Will Coviello on the latest collaboration between Ricky Graham and Varla Jean Merman

Underwear stains bearing the likeness of a saint is the first sign that St. Veronica's convent has some dirty laundry. While the The Divine Sister has many outrageously funny moments, it's an inspired comedy about Mother Superior's (Varla Jean Merman, aka Jeffery Roberson) efforts to save a crumbling cloister and address a few crises in faith. Theatre 13's production filled the house at the Mid-City Theatre during its first weekend.

  The convent is literally falling apart, and Mother Superior's last desperate hope is to approach a formerly Jewish, atheistic philanthropist for the money to tear it down and build a new one. Meanwhile, Sister Mary Acacius (Olive Another) tries to throttle a young postulant, Agnes (Molly Ruben-Long), who claims to communicate with saints, and a battle-axe of an older German nun, Sister Wallburga (Michael Sullivan), is trying to enforce her own sense of order. All the rumors of strange phenomena draw the attention of Hollywood agent Jeremy (Gary Rucker), who wants to buy the rights to a miraculous story.

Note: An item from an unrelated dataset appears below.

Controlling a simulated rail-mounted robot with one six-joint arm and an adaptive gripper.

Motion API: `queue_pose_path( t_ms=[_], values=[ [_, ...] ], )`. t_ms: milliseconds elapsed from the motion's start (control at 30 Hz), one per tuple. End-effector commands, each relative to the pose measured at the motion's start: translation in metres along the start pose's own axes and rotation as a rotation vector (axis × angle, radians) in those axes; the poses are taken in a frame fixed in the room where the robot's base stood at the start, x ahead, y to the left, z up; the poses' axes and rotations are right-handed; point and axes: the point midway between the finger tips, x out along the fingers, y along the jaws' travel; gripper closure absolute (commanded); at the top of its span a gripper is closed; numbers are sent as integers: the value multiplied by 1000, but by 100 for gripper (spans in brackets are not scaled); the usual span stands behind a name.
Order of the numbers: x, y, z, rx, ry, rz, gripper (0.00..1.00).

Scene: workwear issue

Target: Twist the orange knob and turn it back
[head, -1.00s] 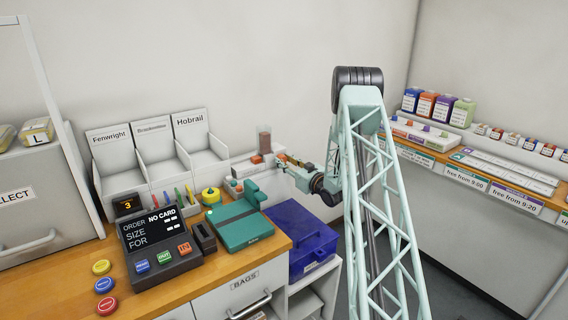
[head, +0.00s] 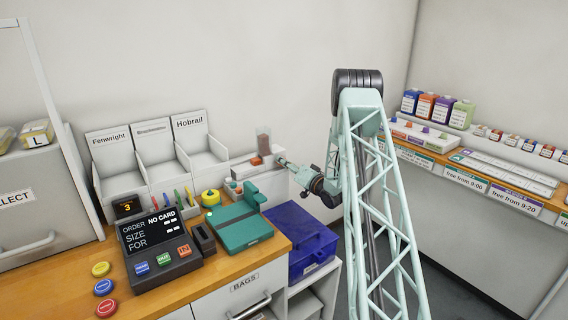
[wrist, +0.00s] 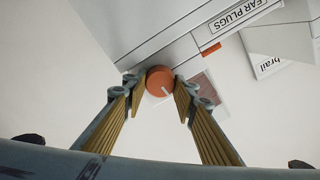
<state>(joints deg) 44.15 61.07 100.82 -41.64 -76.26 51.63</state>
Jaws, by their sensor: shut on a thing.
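The orange knob (wrist: 158,80) is round, with a white line on its face. In the wrist view it sits on the white ear-plug dispenser (wrist: 180,45), between my fingertips. My gripper (wrist: 159,84) is shut on the knob, one finger on each side. The white line points toward the lower right of that view. In the head view my gripper (head: 281,160) is at the right end of the dispenser and hides the knob. A clear container (head: 263,141) with brownish contents stands on the dispenser, and a small orange-red tab (head: 256,161) shows at its front.
White labelled bins (head: 203,150) stand left of the dispenser. A teal device (head: 240,222), a yellow round item (head: 210,197) and an order terminal (head: 155,240) are on the wooden counter. A blue crate (head: 305,235) sits lower, below my gripper. A shelf of bottles is at right.

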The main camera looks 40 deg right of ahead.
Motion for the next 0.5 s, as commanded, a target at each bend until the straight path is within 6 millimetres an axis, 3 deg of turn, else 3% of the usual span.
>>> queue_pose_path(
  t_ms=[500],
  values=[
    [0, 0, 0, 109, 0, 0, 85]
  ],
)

  Though some elements are farcical, the play by Charles Busch (Vampire Lesbians of Sodom, Psycho Beach Party) does not rely on sacrilege or drag jokes. In the original production, only Mother Superior was cast in drag (played by Busch himself). Under Ricky Graham's direction, the entire cast shines as each character copes with a hidden past or secret and tries to make their tribulations and devotions meaningful.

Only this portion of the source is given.